### SET TASK
Wherever the string "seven" appears in a line, extract that line.

### Dataset entries
┌──
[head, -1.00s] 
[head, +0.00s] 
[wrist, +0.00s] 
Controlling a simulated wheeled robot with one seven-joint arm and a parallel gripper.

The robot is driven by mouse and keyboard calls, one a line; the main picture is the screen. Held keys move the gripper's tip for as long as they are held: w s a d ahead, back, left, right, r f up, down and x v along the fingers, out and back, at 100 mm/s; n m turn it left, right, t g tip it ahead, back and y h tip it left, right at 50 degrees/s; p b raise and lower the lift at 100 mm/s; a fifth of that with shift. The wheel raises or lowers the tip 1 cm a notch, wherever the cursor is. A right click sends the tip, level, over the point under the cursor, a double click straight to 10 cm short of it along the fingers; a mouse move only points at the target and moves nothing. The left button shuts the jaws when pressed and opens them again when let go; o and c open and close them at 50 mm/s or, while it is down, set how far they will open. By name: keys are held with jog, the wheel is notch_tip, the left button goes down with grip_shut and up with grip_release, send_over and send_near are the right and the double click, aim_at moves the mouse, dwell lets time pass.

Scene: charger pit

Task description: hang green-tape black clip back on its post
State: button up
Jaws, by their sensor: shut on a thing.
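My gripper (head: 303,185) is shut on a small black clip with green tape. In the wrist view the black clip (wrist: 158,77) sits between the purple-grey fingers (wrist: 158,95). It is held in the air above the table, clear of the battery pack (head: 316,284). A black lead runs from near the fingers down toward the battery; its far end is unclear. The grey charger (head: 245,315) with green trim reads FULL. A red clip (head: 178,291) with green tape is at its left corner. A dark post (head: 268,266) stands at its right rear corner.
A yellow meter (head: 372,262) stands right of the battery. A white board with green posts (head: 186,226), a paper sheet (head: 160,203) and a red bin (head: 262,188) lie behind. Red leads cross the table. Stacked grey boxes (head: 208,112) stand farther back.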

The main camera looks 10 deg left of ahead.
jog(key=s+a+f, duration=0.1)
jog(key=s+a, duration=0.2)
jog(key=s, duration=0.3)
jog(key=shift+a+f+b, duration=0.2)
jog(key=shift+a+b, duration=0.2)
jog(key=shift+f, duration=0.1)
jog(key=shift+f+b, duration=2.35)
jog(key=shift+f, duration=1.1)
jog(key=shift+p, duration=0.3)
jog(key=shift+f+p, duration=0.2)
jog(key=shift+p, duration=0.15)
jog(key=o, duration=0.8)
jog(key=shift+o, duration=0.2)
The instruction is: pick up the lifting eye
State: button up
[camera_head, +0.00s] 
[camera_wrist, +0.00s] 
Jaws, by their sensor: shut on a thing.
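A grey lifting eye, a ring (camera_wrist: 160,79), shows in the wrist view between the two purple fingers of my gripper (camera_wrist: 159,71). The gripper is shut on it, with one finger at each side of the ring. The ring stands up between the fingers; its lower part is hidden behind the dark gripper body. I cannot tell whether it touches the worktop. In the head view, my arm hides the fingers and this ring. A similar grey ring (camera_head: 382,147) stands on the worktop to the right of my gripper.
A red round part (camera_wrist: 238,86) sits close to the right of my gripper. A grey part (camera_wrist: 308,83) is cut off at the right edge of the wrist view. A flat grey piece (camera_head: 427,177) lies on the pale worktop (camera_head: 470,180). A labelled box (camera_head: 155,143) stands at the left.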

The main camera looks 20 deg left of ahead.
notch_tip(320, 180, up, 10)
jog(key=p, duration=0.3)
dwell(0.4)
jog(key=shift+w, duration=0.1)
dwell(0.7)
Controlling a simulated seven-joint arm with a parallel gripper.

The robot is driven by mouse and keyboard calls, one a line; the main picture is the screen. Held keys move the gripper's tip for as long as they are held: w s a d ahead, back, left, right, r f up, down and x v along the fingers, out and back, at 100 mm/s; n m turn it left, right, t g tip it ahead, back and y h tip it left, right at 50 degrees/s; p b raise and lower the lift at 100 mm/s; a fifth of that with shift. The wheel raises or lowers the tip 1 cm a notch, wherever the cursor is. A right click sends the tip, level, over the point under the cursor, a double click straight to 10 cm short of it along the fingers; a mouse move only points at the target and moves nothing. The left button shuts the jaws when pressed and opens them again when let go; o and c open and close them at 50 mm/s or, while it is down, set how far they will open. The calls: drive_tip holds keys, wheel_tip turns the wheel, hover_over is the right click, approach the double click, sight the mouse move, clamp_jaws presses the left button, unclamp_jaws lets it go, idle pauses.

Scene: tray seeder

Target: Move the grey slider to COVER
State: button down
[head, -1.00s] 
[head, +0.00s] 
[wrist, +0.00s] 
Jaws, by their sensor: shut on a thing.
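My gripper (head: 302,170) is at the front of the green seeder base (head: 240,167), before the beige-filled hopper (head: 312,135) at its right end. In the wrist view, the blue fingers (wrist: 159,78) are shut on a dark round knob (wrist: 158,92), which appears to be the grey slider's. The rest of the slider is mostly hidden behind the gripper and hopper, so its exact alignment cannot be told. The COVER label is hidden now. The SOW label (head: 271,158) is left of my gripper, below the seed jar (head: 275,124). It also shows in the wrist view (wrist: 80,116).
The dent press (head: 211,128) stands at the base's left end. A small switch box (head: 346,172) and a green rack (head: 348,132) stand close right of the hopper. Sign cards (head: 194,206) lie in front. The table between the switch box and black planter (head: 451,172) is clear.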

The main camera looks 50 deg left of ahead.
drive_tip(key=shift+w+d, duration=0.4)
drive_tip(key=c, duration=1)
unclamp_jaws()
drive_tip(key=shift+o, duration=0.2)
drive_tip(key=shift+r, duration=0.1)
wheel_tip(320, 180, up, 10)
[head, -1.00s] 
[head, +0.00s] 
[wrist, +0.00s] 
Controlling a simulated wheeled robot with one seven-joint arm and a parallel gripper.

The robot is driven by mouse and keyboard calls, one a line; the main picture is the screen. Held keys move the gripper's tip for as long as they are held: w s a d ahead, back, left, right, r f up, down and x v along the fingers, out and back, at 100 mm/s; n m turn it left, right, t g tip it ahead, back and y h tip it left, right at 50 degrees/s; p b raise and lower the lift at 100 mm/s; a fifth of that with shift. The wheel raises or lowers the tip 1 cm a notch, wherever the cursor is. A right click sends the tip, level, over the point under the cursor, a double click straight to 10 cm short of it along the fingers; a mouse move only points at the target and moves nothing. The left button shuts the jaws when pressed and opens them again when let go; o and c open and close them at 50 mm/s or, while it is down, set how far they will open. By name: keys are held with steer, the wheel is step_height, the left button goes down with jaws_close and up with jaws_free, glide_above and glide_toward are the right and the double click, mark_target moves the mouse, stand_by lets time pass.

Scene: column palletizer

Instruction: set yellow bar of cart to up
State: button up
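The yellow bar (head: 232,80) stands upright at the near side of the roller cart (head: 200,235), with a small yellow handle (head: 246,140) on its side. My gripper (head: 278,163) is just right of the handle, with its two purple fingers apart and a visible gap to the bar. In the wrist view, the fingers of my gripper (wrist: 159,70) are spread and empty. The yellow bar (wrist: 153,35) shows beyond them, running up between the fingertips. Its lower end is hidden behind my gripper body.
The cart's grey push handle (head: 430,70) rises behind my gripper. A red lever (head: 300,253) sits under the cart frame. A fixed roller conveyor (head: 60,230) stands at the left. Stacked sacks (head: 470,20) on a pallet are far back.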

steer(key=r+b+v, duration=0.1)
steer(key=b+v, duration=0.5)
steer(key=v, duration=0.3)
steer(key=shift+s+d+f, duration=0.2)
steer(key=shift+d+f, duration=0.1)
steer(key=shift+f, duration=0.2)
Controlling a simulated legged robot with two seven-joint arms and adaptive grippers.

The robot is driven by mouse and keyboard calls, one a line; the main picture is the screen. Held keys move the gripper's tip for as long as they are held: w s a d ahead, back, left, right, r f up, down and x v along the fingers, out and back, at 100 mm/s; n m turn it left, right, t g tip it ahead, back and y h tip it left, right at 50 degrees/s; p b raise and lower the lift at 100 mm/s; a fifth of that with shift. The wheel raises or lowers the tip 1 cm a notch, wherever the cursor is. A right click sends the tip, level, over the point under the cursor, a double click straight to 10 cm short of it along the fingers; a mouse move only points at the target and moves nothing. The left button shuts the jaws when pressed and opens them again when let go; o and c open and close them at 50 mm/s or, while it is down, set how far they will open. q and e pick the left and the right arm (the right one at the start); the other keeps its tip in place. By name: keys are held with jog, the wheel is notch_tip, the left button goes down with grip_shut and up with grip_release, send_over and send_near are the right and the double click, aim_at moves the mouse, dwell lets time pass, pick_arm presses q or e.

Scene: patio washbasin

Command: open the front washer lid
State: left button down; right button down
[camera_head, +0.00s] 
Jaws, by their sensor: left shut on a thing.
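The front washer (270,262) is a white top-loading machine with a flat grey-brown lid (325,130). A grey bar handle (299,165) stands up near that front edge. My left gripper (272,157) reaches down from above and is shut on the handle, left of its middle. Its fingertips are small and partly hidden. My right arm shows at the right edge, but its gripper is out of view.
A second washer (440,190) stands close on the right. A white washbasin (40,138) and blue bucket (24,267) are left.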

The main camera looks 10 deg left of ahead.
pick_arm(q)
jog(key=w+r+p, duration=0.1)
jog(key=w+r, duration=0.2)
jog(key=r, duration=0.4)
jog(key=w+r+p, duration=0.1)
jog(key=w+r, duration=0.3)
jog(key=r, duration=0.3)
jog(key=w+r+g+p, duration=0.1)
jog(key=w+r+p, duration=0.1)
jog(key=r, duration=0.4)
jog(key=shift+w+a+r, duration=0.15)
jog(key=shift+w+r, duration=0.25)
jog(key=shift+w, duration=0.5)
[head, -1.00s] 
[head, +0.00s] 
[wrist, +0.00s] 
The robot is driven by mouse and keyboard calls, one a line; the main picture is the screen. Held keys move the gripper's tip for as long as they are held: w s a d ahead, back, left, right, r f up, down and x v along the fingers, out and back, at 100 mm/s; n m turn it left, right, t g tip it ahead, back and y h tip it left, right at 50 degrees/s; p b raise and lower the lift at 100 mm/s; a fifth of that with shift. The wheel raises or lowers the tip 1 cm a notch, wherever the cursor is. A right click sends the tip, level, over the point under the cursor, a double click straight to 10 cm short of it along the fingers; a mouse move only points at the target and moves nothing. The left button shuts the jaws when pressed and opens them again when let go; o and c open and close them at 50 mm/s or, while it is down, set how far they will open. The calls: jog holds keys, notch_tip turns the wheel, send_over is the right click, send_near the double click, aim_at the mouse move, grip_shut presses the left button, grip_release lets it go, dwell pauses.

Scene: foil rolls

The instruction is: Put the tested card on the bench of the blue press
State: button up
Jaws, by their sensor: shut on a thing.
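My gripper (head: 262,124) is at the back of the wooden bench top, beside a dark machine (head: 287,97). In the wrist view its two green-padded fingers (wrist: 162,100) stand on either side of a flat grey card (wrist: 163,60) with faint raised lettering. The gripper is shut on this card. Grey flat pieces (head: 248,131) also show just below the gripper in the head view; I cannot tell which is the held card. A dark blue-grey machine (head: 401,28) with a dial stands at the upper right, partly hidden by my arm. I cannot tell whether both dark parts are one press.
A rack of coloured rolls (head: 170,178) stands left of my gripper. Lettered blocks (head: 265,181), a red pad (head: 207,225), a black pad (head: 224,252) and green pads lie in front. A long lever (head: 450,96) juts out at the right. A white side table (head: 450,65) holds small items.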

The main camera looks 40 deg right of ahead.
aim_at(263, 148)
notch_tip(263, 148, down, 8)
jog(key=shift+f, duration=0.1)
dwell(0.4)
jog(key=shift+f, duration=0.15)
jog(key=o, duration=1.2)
└──
### TASK SOLUTION
Controlling a simulated wheeled robot with one seven-joint arm and a parallel gripper.
Controlling a simulated seven-joint arm with a parallel gripper.
Controlling a simulated wheeled robot with one seven-joint arm and a parallel gripper.
Controlling a simulated legged robot with two seven-joint arms and adaptive grippers.

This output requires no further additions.